A fresh round of turf wars is expected in the local cement market when a group of Chinese investors roll out a new production plant in Kajiado district next year.
A ground-breaking ceremony for the Sh536 million plant is planned for February if the National Environment Management Authority (Nema) gives the project the greenlight.
The factory – to be established off Viwandani Road in Kitengela Township – will run a grinding mill with the capacity to produce 50 tonnes of cement per hour and a packing section with the capacity to handle 90tph of cement.
The Chinese investors acting under the umbrella of Catic Cement (Kenya) Company Limited, have presented its environmental impact assessment report to Nema for approval.
Nema regulations demand that it takes about two months to process such applications – meaning the verdict could be out by February 2008.
"The proposed project is in line with the Government’s Economic Recovery Strategy 2003, which focuses on wealth and employment creation," EMS Consultants -- the company that conducted the EIA says in its report to Nema. Besides creating about 300 new jobs, the project is expected to raise the level of competition in the cement market with huge benefits to the fast-paced construction industry.
People familiar with the matter said Nema’s verdict on the application is expected to come earlier than scheduled because the cement firm’s application is among the two major EIA reports before the regulator.
A preview of Catic Cement’s investment plan shows that it will import clinker, a key raw material in cement production, from China through the Port of Mombasa.
Analysts said importation of clinker would give the company a huge economic advantage making it possible for it to compete favourably on pricing in the market.
Environmentalists are particularly happy about the company’s decision to import clinker on grounds that it would minimise environmental degradation that is associated with processing of the material.
"Cinker production consumes a substantial amount of energy.

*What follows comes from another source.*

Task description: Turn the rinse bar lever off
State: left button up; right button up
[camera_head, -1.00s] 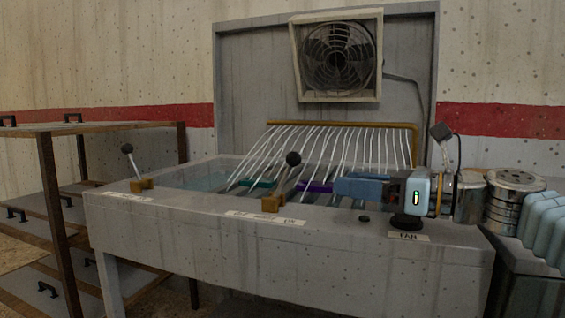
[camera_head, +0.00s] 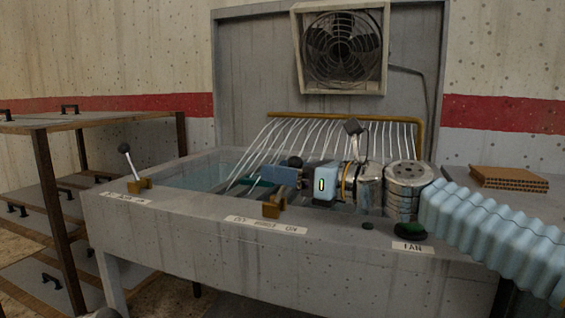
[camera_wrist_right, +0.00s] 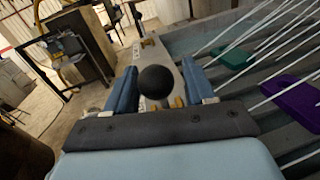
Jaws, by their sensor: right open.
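The middle lever, with a black ball knob (camera_head: 295,162) and a brass-coloured base (camera_head: 273,207), stands on the tank's front ledge behind a partly legible label (camera_head: 265,224) that seems to read "rinse on". My right gripper (camera_head: 278,174) reaches in from the right at knob height, its blue fingers open. In the right wrist view the black knob (camera_wrist_right: 157,82) shows between the two spread fingers (camera_wrist_right: 160,90); I cannot tell whether they touch it. The shaft is mostly hidden.
Another lever (camera_head: 125,149) stands at the tank's left end. A dark green button (camera_head: 410,230) sits above the "FAN" label (camera_head: 413,246). White spray tubes (camera_head: 330,135) slope behind my gripper. A green piece (camera_wrist_right: 232,60) and a purple piece (camera_wrist_right: 292,102) lie in the tank.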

Importing it should therefore promote sustainable utilisation of energy sources while cutting down on cost of producing cement," the consultants say in their submissions.
China’s Ministry of Commerce said it had endorsed Catic Cement’s forays into Kenya as a joint venture enterprise. The team of investors includes China Aviation Technology Import and Export Corporation, Beijing in Kenya, Beijing Huatai, Savanah Heights Limited and a Kenyan based businessman Mr Xu Hui.
Beijing China Aviation holds the highest stake of 45 per cent from an investment of US$5.46m, Beijing Huatai has five per cent for the US$0.6m it has put into the venture, Savannah Heights 40 per cent for US$4.8m dollars while Mr Hui holds a 10 per cent stake for US$1.2m.
The entry by the Chinese firm into the local cement market is expected to heighten the anxiety that has been building up since early this year when a Saudi firm, Arabian Cement announced plans to buy into the region’s cement market as part of its expansion outside the Middle East.
"We are looking at any opportunity to construct a cement factory and seize the chance by focusing on the Middle East and North Africa region along with Africa," Arabian Cement president and CEO Muhammad Uthman said.
East Africa’s cement market is currently dominated by four main manufacturers with the entry of new players is expected to trigger price wars that may benefit consumers.
Bamburi Cement has the largest share of the regional market with a 51 per cent stake. Bamburi runs a subsidiary Hima in Uganda through which it plans to make a foray into the fast growing Sudanese market.
The remaining 49 per cent pie is shared among East African Portland Cement and Athi River Mining, both Kenya as well as Tanga Cement of Kenya.
Arabian Cement’s plan to expand into East Africa came through as the firm prepared to start construction of its first cement plant outside Saudi Arabia at a cost of US$400m
The project is listed for construction in Jordan is part of US$900m venture by the company to more than double its capacity to 7Mta in the Saudi market by 2010 even as its management saw fresh opportunities in countries such as Sudan, Zimbabwe and others in East Africa.
Arabian Cement also indicated that it would import its clinker from as a cost cutting strategy. Analysts said the East Africa region’s cement production has slowed down because of increase in raw material prices especially for clinker, which is sourced outside the country, rising global fuel price and increase in transport costs as a result of high fuel prices and dilapidated infrastructure.
The entry of Catic into the Kenya could be timely because the demand for cement has been on a steady climb thanks an economic take over that has seen investments in real estate grow rapidly.
Similar growth has been reported in the neighbouring Uganda and Tanzania even though the most notable cases of demand have been recorded in Sudan that is under going reconstruction after decades of war.